# What you should do
Copy verbatim the material from its first line to the line that holds "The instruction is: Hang", including that line.

# Information shown
_ _ _ _

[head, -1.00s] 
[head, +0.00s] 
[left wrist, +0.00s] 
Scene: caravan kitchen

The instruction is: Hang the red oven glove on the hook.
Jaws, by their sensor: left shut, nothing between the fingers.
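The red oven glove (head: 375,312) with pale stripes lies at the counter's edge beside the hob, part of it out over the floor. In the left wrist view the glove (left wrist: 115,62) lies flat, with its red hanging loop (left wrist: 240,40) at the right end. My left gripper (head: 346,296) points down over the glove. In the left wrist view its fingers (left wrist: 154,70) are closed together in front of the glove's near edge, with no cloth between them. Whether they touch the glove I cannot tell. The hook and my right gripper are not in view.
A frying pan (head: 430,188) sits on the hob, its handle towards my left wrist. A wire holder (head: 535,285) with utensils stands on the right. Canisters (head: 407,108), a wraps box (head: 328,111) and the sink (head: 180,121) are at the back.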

_ _ _ _

# Solution to this exercise
[head, -1.00s] 
[head, +0.00s] 
[left wrist, +0.00s] 
Scene: caravan kitchen

The instruction is: Hang the red oven glove on the hook.

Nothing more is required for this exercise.